WHAT YOU SHOULD DO ::
Reproduce all the material exactly, minus any pictures it holds.

— Start of SUPPLIED DATA —

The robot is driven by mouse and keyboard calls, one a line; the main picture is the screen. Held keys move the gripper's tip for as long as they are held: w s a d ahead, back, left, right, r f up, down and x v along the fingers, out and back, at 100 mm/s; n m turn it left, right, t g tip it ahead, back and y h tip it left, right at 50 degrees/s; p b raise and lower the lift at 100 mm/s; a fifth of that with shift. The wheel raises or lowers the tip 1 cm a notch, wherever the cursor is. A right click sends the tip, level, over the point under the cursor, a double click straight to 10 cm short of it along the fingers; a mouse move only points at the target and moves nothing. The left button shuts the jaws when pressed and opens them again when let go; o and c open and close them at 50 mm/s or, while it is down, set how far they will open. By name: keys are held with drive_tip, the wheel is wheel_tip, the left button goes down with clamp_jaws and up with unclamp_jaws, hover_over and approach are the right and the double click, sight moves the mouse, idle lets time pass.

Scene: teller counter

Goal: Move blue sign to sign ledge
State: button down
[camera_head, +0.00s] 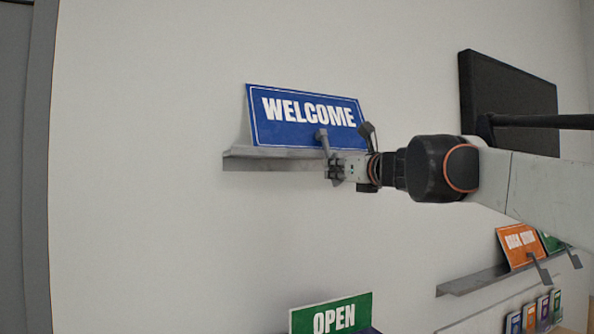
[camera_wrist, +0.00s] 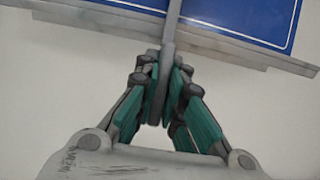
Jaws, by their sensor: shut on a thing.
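The blue sign (camera_head: 285,122), with white WELCOME lettering, is at the grey wall ledge (camera_head: 250,164) in the head view. Its lower edge is close above the ledge; I cannot tell whether it touches. A grey handle (camera_head: 325,143) sticks out from its front. My gripper (camera_head: 334,172) is shut on this handle, in front of the ledge. In the wrist view, the green-padded fingers of my gripper (camera_wrist: 166,75) pinch the grey handle (camera_wrist: 172,35), with the blue sign (camera_wrist: 230,18) and the ledge (camera_wrist: 235,50) behind.
A green OPEN sign (camera_head: 332,314) is at the bottom. A lower shelf (camera_head: 470,284) at right holds an orange sign (camera_head: 519,244) and a green sign (camera_head: 551,241). Several small coloured cards (camera_head: 529,318) are below it. A black monitor (camera_head: 507,90) is at upper right. The wall left of the ledge is bare.

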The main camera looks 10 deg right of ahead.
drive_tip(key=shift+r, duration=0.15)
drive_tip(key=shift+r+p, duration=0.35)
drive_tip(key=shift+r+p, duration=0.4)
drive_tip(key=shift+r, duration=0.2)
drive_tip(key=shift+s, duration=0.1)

— End of SUPPLIED DATA —

OUTPUT OF THE TASK ::
The robot is driven by mouse and keyboard calls, one a line; the main picture is the screen. Held keys move the gripper's tip for as long as they are held: w s a d ahead, back, left, right, r f up, down and x v along the fingers, out and back, at 100 mm/s; n m turn it left, right, t g tip it ahead, back and y h tip it left, right at 50 degrees/s; p b raise and lower the lift at 100 mm/s; a fifth of that with shift. The wheel raises or lowers the tip 1 cm a notch, wherever the cursor is. A right click sends the tip, level, over the point under the cursor, a double click straight to 10 cm short of it along the fingers; a mouse move only points at the target and moves nothing. The left button shuts the jaws when pressed and opens them again when let go; o and c open and close them at 50 mm/s or, while it is down, set how far they will open. By name: keys are held with drive_tip, the wheel is wheel_tip, the left button goes down with clamp_jaws and up with unclamp_jaws, hover_over and approach are the right and the double click, sight moves the mouse, idle lets time pass.

Scene: teller counter

Goal: Move blue sign to sign ledge
State: button down
[camera_head, +0.00s] 
[camera_wrist, +0.00s] 
Jaws, by their sensor: shut on a thing.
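The blue sign (camera_head: 285,122), with white WELCOME lettering, is at the grey wall ledge (camera_head: 250,164) in the head view. Its lower edge is close above the ledge; I cannot tell whether it touches. A grey handle (camera_head: 325,143) sticks out from its front. My gripper (camera_head: 334,172) is shut on this handle, in front of the ledge. In the wrist view, the green-padded fingers of my gripper (camera_wrist: 166,75) pinch the grey handle (camera_wrist: 172,35), with the blue sign (camera_wrist: 230,18) and the ledge (camera_wrist: 235,50) behind.
A green OPEN sign (camera_head: 332,314) is at the bottom. A lower shelf (camera_head: 470,284) at right holds an orange sign (camera_head: 519,244) and a green sign (camera_head: 551,241). Several small coloured cards (camera_head: 529,318) are below it. A black monitor (camera_head: 507,90) is at upper right. The wall left of the ledge is bare.

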The main camera looks 10 deg right of ahead.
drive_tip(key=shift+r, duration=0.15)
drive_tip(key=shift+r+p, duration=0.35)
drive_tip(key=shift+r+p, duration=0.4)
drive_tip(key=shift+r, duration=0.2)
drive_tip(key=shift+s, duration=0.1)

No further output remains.